Alle Schritte zur Herstellung des einheitlichen Wirtschaftsraums stellen Zwischenziele dar. Als rechtliche Form ist ein Staatsvertrag über die Regelungen des Übergangs und die Rechtsanpassungen in der DDR vorgesehen. Die Verhandlungen dazu zwischen den Regierungen sind praktisch abgeschlossen (Mai 1990).

Im westdeutschen Vertragsentwurf kommen die Prioritäten der Bundesregierung deutlich zum Ausdruck. Das hohe Tempo soll den DDR-Bürgern signalisieren, dass die Wirtschaftsunion und die Marktwirtschaft, und damit die Kaufkraft der DM und die Konvertibilität der Währung (Auslandsreisen), also die erhoffte Wohlstandssteigerung, kurz bevorstehen.

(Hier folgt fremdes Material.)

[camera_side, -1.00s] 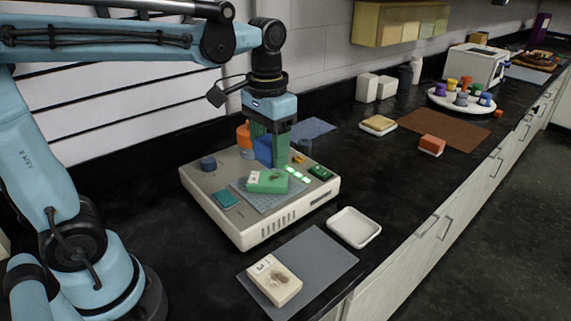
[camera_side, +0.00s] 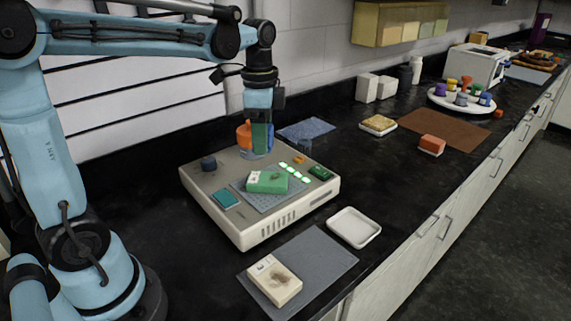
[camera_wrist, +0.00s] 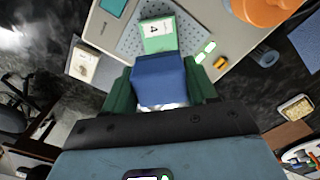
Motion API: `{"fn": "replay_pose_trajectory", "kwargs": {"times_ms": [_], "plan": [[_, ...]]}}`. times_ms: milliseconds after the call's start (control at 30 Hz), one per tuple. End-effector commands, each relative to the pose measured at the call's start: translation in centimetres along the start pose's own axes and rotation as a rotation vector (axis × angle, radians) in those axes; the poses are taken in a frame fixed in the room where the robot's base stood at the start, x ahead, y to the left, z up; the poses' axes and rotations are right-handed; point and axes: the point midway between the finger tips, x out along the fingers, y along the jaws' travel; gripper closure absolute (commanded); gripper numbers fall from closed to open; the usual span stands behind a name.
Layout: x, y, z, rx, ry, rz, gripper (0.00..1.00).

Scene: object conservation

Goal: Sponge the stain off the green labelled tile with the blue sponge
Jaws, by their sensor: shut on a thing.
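The green tile (camera_side: 262,187) lies on a grey pad on top of the beige machine. It has a white label at its left end and a dark brownish mark on its top; its label also shows in the wrist view (camera_wrist: 157,30). My gripper (camera_side: 260,143) is shut on the blue sponge (camera_wrist: 158,80), one green finger on each side. In the side view the gripper is behind the green tile, towards the wall. In the wrist view the sponge hides the tile's near part, so the mark does not show there.
A cream labelled tile (camera_side: 284,286) with a brown stain lies on a grey mat (camera_side: 325,255). An empty white tray (camera_side: 354,227) stands beside it. An orange object (camera_side: 243,135) is close beside my gripper. The machine (camera_side: 250,236) carries a teal block (camera_side: 226,199), a dark knob and lit buttons.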

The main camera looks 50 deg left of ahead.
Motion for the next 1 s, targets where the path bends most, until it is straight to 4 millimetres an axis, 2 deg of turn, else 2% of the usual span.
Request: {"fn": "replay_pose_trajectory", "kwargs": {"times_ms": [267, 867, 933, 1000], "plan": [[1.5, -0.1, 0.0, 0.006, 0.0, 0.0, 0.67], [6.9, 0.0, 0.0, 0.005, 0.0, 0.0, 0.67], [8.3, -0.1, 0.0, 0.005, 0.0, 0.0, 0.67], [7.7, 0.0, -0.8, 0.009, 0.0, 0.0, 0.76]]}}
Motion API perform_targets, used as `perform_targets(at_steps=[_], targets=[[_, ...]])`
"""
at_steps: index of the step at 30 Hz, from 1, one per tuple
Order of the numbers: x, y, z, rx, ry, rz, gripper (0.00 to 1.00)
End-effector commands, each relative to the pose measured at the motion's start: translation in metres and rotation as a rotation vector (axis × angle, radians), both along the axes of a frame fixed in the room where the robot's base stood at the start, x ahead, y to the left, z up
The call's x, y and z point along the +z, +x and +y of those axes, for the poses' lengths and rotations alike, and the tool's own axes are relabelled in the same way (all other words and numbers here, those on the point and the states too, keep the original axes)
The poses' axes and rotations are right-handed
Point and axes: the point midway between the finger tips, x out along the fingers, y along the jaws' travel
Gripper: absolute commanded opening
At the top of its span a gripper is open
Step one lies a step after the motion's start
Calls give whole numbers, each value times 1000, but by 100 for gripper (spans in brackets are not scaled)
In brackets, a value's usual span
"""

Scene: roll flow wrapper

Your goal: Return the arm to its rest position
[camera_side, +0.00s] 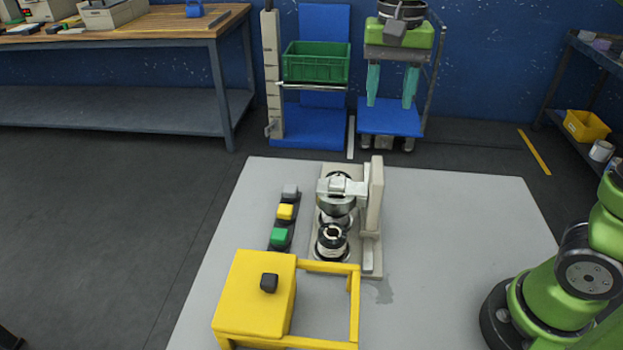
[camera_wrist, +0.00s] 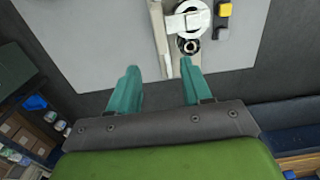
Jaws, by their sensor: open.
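My gripper (camera_side: 390,105) hangs in the air at the top of the side view, its teal fingers pointing down and spread apart, with nothing between them. In the wrist view my gripper (camera_wrist: 160,68) shows the same two fingers open and empty, with the table's edge and floor beyond them. The roll flow wrapper (camera_side: 373,205), a beige frame with a metal cylinder, stands on the grey table (camera_side: 450,230). It shows at the top of the wrist view (camera_wrist: 161,40), apart from the fingers.
A yellow box and frame (camera_side: 255,295) sit at the table's front. Grey, yellow and green buttons (camera_side: 285,212) stand left of the wrapper. Behind are a green crate (camera_side: 316,62) on a blue lift and a workbench (camera_side: 120,25).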

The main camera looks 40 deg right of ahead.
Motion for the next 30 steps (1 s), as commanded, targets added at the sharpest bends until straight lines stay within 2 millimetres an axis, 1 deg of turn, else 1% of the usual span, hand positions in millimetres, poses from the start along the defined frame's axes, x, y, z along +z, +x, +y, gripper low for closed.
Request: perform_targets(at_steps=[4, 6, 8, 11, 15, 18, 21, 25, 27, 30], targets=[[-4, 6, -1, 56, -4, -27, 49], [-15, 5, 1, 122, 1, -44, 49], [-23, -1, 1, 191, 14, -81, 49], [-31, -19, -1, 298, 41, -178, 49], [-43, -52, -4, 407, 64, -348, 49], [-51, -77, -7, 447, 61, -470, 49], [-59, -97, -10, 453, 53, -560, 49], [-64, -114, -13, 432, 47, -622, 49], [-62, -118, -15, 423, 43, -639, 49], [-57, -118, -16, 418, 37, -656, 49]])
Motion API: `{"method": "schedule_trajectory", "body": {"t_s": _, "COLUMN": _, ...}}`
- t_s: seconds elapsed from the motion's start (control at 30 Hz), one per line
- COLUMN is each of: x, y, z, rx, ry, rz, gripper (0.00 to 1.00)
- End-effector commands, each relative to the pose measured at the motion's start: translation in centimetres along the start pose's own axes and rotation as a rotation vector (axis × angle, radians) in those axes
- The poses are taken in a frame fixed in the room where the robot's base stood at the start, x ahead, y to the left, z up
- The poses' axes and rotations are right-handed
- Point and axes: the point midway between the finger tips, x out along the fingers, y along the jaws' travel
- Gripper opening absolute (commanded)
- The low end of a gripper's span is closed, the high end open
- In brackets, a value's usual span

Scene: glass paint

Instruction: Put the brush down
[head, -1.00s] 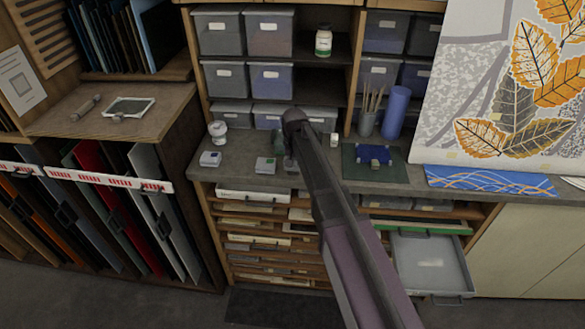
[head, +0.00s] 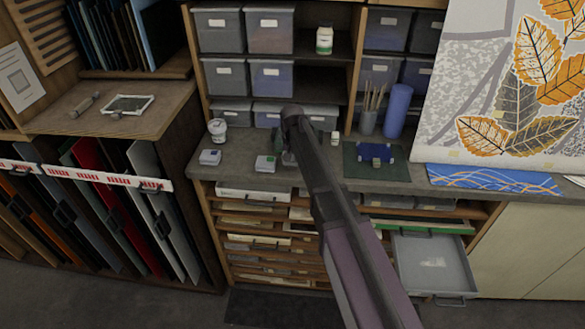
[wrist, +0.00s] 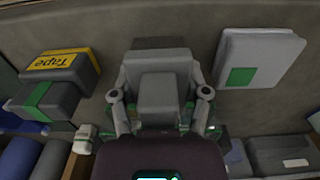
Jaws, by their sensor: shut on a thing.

Aus ökonomischer Sicht sind beim Systemübergang folgende Zwischenziele für die DDR anzustreben:

– Abschaffung der planwirtschaftlichen Steuerungsmechanismen und umfassenden staatlichen Kompetenzen der Wirtschaftslenkung,
– Übernahme der für die Währungsunion notwendigen rechtlichen Regelungen. insbesondere Geldverfassung, 2-stufiges Bankensystem
– Übergang der Kompetenz für Geld- und Währungspolitik auf die Frankfurter Bundesbank
– Umstellung der Forderungen und Verbindlichkeiten des Bargelds und der Sparguthaben, sowie der Fließgrößen Löhne/Gehälter und Renten mittels entsprechender Umstellungskurse bei Übernahme der monetären Auslandsverpflichtungen der DDR
– technische und finanzielle Detailregelungen bei der Festlegung von Ausgleichsforderungen, Umstellungsfolgen für die Passiva/Kredite der Betriebe. Wegfall von Subventionen, Abdeckung von Haushaltsdefiziten, Aufnahme von Krediten für öffentliche Ausgaben
– Schaffung der ordnungspolitischen Voraussetzungen für marktwirtschaftliches unternehmerisches Handeln, vor allem: Eigentumsgarantie für privaten Besatz an Unternehmen wirtschaftliche Verfügungs- und Entscheidungsrechte für Individuen und (Unternehmen, Vertrags, Gewerbe- und Niederlassungsfreiheit Berufsfreiheit, Wettbewerbsrecht und Preisfreiheit, Außenhandelsfreiheit
– Koalitionsfreiheit und Tarifautonomie, d. h, ein marktwirtschaftliches Tarifrecht als Voraussetzung für eine (Markt-) Lohnfindung am Arbeitsmarkt zwischen den Tarifpartnern
– Aufbau eines beitragsorientierten dezentralen Systems sozialer Sicherung, Dynamisierung der bislang statischen Rentenermittlung
– Freigabe der bisher staatlich kontrollierten Preise zur Herstellung eines funktionierenden Preissystems, das Marktrelationen, reale Kosten und Knappheiten widerspiegelt
– stufenweiser Aufbau der weiteren Elemente/Voraussetzungen einer marktwirtschaftlichen Wirtschaftsordnung, darunter:
– Einführung eines freien Kredit- und Kapitalmarktes
– Einführung einer Finanzverfassung und eines neuen Steuersystems zur Sicherung staatlicher Handlungsfähigkeit
– Modernisierung und Qualifizierung der öffentlichen Verwaltung, damit die Umstellung überhaupt bewältigt werden kann.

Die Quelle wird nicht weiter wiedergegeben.